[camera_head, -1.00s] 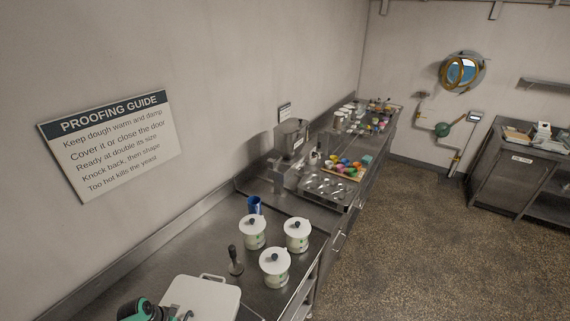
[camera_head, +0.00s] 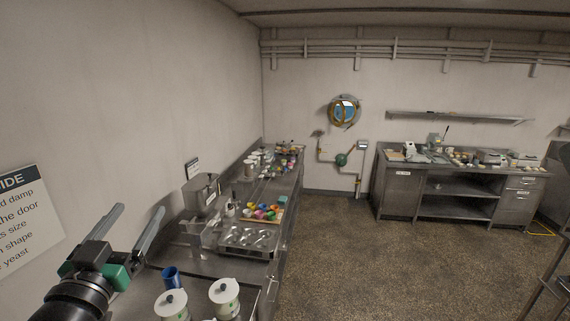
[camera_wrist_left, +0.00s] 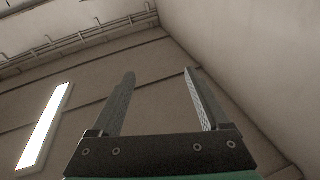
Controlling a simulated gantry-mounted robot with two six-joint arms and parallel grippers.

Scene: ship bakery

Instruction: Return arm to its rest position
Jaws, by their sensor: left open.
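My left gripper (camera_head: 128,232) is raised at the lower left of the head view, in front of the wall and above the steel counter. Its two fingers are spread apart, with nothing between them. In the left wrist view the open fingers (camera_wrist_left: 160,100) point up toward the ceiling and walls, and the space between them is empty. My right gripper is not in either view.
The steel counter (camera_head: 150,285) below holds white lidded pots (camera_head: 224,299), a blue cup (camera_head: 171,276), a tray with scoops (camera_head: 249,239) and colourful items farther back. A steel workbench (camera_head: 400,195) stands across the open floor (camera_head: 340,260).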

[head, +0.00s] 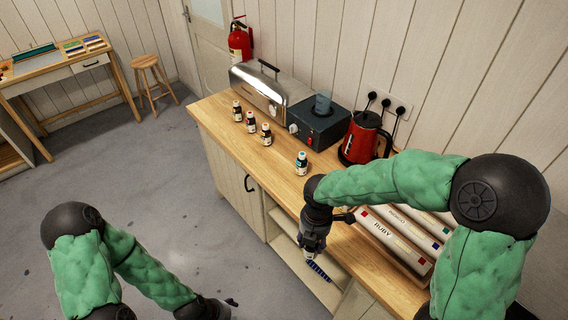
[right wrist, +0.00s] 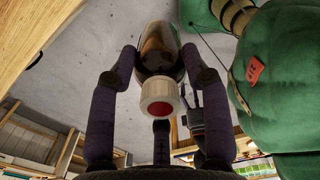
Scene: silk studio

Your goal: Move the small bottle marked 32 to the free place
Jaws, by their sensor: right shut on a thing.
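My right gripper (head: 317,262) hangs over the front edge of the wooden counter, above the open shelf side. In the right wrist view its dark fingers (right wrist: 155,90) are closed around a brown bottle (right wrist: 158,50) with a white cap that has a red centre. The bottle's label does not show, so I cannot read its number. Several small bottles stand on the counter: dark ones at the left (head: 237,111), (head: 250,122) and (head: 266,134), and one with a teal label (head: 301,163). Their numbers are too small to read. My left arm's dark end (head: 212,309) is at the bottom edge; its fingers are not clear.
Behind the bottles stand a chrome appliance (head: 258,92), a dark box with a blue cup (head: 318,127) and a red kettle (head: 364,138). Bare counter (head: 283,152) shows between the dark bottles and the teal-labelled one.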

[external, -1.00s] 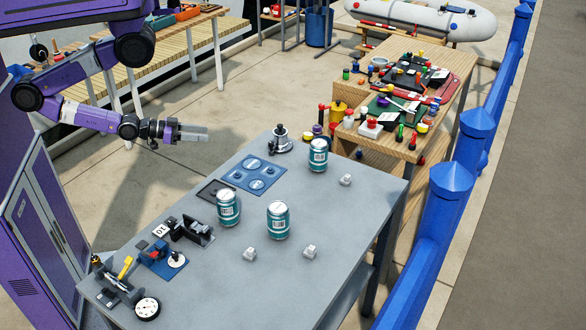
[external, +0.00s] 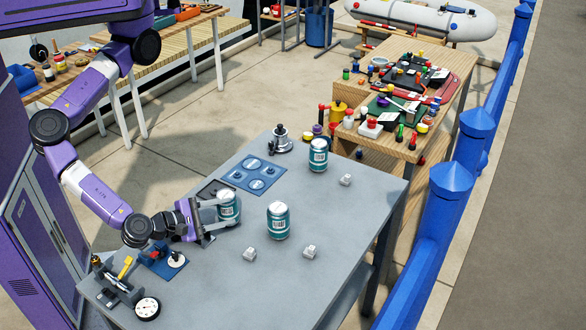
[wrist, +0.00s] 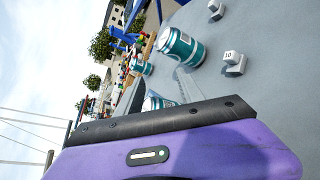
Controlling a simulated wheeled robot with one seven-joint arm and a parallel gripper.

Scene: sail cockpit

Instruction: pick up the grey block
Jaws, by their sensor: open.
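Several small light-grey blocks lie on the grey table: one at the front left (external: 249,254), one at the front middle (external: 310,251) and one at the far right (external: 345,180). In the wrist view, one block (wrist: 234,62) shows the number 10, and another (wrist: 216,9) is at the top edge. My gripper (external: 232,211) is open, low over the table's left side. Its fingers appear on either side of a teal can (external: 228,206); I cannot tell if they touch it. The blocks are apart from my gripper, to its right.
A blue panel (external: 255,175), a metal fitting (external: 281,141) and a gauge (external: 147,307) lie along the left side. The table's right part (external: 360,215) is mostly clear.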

....

▶ _WRITTEN INSTRUCTION_
Write out the lines beginning with the one that contains "[camera_wrist_left, +0.00s]" and ending with the one that contains "Instruction: Return arm to its rest position", exactly as given. Leave pictures out.

▶ _FINISHED ANSWER_
[camera_wrist_left, +0.00s] 
Controlling a simulated gantry-mounted robot with two six-joint arms and parallel grippers.

Scene: ship bakery

Instruction: Return arm to its rest position

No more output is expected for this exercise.